Two Ateneans recount their experiences in adjusting to college, in light of growing up and belonging to different linguistic groups.
By Lyka Janelle Pacleb
Culture shock in going to university isn’t just a breeze. Adjusting from high school to college is one thing; moving into a new language community is another. It can get hard when the opportunity to adapt more easily is diminished, especially if one’s own linguistic group is but a minority against the more dominant Filipino and English.
There has been different testaments of young probinsyanos moving to the big city, or of young Filipinos overseas moving to the motherland, but only so little has talked specifically about adjusting to language. With 121 foreigners and at least 585 hailing from different provinces, Ateneo de Manila University’s (ADMU) student population can be considered a very diverse one. Among such a dense population are narratives of Ateneans finding their place in the big blue sea — their navigation and journey continuing in the years ahead.
Leaving home ain’t easy
Emerson Mananquil, a sophomore BS Management Engineering student, has spent all his life in the comforts of San Fernando, Pampanga. Even though his native tongue is Kapampangan, he began learning how to speak Tagalog and English at an early age, mainly in school.
Mananquil’s familiarity with Metro Manila only extends to the field trips and family vacations he had before going to college. When he moved in to ADMU’s University Dorm (UD) last year, he admits he initially had a hard time. “I encountered several challenges in adjusting the way I communicate my thoughts,” he says. “There are times when I unconsciously use Kapampangan words in talking to my classmates.”

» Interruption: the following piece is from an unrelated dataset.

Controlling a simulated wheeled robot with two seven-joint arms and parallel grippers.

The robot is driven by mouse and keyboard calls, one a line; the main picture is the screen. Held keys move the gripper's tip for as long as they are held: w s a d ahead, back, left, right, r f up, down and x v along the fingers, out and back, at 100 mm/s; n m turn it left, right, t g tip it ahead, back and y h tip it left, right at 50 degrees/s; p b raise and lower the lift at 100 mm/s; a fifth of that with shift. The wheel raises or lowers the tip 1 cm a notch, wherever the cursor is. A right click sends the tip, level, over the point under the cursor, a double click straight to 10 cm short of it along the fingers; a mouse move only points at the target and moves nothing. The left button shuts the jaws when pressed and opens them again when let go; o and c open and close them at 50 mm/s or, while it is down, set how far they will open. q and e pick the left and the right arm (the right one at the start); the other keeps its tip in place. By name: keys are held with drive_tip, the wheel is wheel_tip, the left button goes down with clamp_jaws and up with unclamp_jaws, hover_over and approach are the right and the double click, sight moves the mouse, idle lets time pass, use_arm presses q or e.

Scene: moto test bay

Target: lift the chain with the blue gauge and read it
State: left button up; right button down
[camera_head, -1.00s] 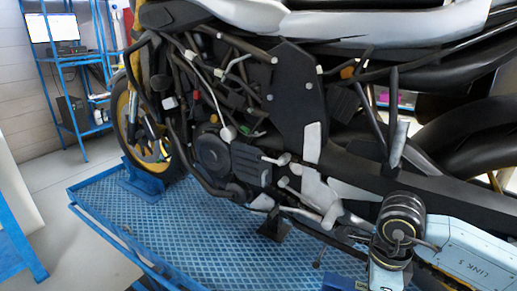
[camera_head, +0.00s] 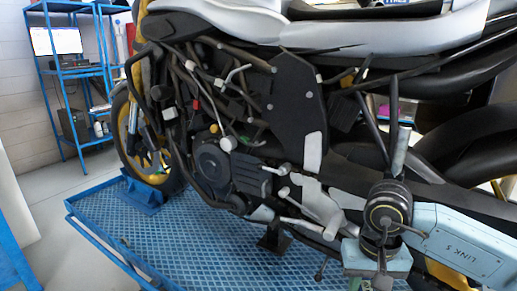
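The motorcycle (camera_head: 292,110) stands on the blue lift platform (camera_head: 215,240), its front wheel to the left. My right arm (camera_head: 450,240) comes in from the right, low in front of the rear part of the bike. Its dark wrist joint (camera_head: 388,208) is beside the swingarm area, and the link below it runs to the bottom edge. The fingers of my right gripper do not show. My left gripper is not in view. I cannot make out the blue gauge. I cannot pick out the chain either; my right arm covers part of the lower rear of the bike.
A blue shelf rack (camera_head: 75,75) with a monitor (camera_head: 56,40) stands at the back left. A blue frame (camera_head: 12,250) is at the left edge. Footpeg and lever parts (camera_head: 312,205) stick out near my right arm. Grey floor (camera_head: 55,185) is clear left of the platform.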

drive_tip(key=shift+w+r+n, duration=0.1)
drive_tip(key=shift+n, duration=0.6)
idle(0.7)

Not being able to talk in his native tongue also felt quite restrictive for him. “I feel more like [myself] when I use the language we use in the province,” Mananquil admits. “I also feel more comfortable and at ease, compared to using Filipino or English.”
On the other hand, Jochebed Burias, a senior AB Psychology student, grew up outside the country but with a purely Filipino family. She’s also spent most of her years living in Chiangmai, Thailand, and considers Thai as her first language.
However, her parents taught her Tagalog along with Thai. “As I grew up, my parents made sure that I spoke Tagalog even if we were in another country,” Burias shares. “This is to [to] ensure that I won’t be lost when I go to the Philippines.”
Like Mananquil, Burias also became familiar with the Philippines, specifically Metro Manila, through the trips her family had. “I [used to come] visit here once in a while, but [I have] not actually lived here,” she says. “I knew about the traffic and the ‘commute’ life, [as well as other traditions like] karaoke and Christmas parties becoming family reunions.”
In her freshman year, she found it difficult to adjust, especially with how she perceived the use of spoken English among students. “What was difficult in the Atenean setting in terms of language is that speaking [in] English is a status symbol,” she says. “But, for me, I don’t care about that [now], because [I believe] we [lose] the essence of being a Filipino if we talk in English.”
In spite of this, Burias’ ability to speak Tagalog became her edge. “In Ateneo, [nalaman kong] baluktot din naman yung Tagalog [ng mga estudyante], lalo na yung [mga] burgis,” she shares. “In Ateneo, I found myself [as] more Filipino, because mas Tagalog talaga yung accent ko.” (“In Ateneo, I found out that the way other students speak Tagalog was also imperfect, especially the rich ones. In Ateneo, I found myself as more Filipino, because my accent sounds more Tagalog.”)
Finding the way
It took a while for Mananquil to find his footing in the Ateneo. Primarily, he had to get more used to speaking in the two other languages he knows. “I tried to blend in with my friends in college,” he says. “Eventually, I got used to speaking Filipino or English.”
However, Burias confesses she is still going through the adjustment period. Although language plays a big part in the said adjustment, she deems the loss of an immediate community as a heavier burden. “What bothers me most is finding a community,” she shares.
“[I lived for] 16 years in Thailand and I have my community there, [tapos] bigla nalang nawala; walang naka-replace in the last four years na nandito ako,” she adds. (“I lived for 16 years in Thailand and I have my community there, then I suddenly lost it; nothing has replaced it in the last four years that I’ve stayed here.”)
Because of his experience, Mananquil advises Kapampangan freshmen and fellows to immerse themselves in the new community they belong in. “[I think it’s best to learn] through proper observation and associating oneself to the present culture,” he says. “Acknowledge the difference, then try to learn the language.”
Meanwhile, Burias gives emphasis in finding a solid community within the university. “Find community; know you’re not alone,” she advises. “And I think the institution [itself] should also do something about it and be aware of the phenomenon.”